■ **Supplied data**:
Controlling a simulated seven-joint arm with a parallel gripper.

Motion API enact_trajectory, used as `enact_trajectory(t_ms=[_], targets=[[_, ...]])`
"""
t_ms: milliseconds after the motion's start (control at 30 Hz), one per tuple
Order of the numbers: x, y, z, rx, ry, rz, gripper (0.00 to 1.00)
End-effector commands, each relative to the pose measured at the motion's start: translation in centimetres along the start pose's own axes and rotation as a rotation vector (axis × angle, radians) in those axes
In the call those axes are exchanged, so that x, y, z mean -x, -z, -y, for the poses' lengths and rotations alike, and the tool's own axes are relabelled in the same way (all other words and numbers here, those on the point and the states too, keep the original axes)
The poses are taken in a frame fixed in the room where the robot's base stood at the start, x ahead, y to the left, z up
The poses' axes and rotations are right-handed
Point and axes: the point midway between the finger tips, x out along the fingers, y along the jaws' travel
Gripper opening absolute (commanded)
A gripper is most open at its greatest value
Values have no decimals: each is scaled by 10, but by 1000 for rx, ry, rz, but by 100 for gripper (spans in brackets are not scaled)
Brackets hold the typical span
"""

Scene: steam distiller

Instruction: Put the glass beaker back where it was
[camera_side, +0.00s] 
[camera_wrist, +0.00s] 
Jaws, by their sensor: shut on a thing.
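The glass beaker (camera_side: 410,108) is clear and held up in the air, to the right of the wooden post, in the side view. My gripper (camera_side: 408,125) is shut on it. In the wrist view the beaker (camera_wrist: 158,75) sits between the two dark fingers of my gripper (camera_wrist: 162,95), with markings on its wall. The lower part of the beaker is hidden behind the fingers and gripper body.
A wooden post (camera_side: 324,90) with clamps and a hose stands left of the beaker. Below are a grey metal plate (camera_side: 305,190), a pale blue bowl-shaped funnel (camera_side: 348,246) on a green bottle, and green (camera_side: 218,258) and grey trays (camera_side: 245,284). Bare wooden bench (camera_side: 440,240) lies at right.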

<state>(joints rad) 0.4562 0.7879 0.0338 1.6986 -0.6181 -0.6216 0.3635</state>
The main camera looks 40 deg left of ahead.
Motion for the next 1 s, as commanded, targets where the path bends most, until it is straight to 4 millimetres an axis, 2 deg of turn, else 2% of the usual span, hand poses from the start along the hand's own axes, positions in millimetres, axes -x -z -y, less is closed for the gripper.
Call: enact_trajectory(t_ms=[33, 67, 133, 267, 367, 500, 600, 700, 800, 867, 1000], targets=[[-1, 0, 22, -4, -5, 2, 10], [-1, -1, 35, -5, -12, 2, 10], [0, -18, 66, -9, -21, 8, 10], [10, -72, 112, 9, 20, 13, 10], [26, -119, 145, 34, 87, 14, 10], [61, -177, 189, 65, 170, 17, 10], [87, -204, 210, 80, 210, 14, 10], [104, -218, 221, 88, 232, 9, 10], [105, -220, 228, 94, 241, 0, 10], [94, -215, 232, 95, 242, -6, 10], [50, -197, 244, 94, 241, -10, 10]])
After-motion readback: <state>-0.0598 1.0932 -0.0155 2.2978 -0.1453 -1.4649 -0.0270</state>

■ **Directive**:
Return every line of the material exactly.

■ **Final result**:
Controlling a simulated seven-joint arm with a parallel gripper.

Motion API enact_trajectory, used as `enact_trajectory(t_ms=[_], targets=[[_, ...]])`
"""
t_ms: milliseconds after the motion's start (control at 30 Hz), one per tuple
Order of the numbers: x, y, z, rx, ry, rz, gripper (0.00 to 1.00)
End-effector commands, each relative to the pose measured at the motion's start: translation in centimetres along the start pose's own axes and rotation as a rotation vector (axis × angle, radians) in those axes
In the call those axes are exchanged, so that x, y, z mean -x, -z, -y, for the poses' lengths and rotations alike, and the tool's own axes are relabelled in the same way (all other words and numbers here, those on the point and the states too, keep the original axes)
The poses are taken in a frame fixed in the room where the robot's base stood at the start, x ahead, y to the left, z up
The poses' axes and rotations are right-handed
Point and axes: the point midway between the finger tips, x out along the fingers, y along the jaws' travel
Gripper opening absolute (commanded)
A gripper is most open at its greatest value
Values have no decimals: each is scaled by 10, but by 1000 for rx, ry, rz, but by 100 for gripper (spans in brackets are not scaled)
Brackets hold the typical span
"""

Scene: steam distiller

Instruction: Put the glass beaker back where it was
[camera_side, +0.00s] 
[camera_wrist, +0.00s] 
Jaws, by their sensor: shut on a thing.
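The glass beaker (camera_side: 410,108) is clear and held up in the air, to the right of the wooden post, in the side view. My gripper (camera_side: 408,125) is shut on it. In the wrist view the beaker (camera_wrist: 158,75) sits between the two dark fingers of my gripper (camera_wrist: 162,95), with markings on its wall. The lower part of the beaker is hidden behind the fingers and gripper body.
A wooden post (camera_side: 324,90) with clamps and a hose stands left of the beaker. Below are a grey metal plate (camera_side: 305,190), a pale blue bowl-shaped funnel (camera_side: 348,246) on a green bottle, and green (camera_side: 218,258) and grey trays (camera_side: 245,284). Bare wooden bench (camera_side: 440,240) lies at right.

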<state>(joints rad) 0.4562 0.7879 0.0338 1.6986 -0.6181 -0.6216 0.3635</state>
The main camera looks 40 deg left of ahead.
Motion for the next 1 s, as commanded, targets where the path bends most, until it is straight to 4 millimetres an axis, 2 deg of turn, else 2% of the usual span, hand poses from the start along the hand's own axes, positions in millimetres, axes -x -z -y, less is closed for the gripper.
Call: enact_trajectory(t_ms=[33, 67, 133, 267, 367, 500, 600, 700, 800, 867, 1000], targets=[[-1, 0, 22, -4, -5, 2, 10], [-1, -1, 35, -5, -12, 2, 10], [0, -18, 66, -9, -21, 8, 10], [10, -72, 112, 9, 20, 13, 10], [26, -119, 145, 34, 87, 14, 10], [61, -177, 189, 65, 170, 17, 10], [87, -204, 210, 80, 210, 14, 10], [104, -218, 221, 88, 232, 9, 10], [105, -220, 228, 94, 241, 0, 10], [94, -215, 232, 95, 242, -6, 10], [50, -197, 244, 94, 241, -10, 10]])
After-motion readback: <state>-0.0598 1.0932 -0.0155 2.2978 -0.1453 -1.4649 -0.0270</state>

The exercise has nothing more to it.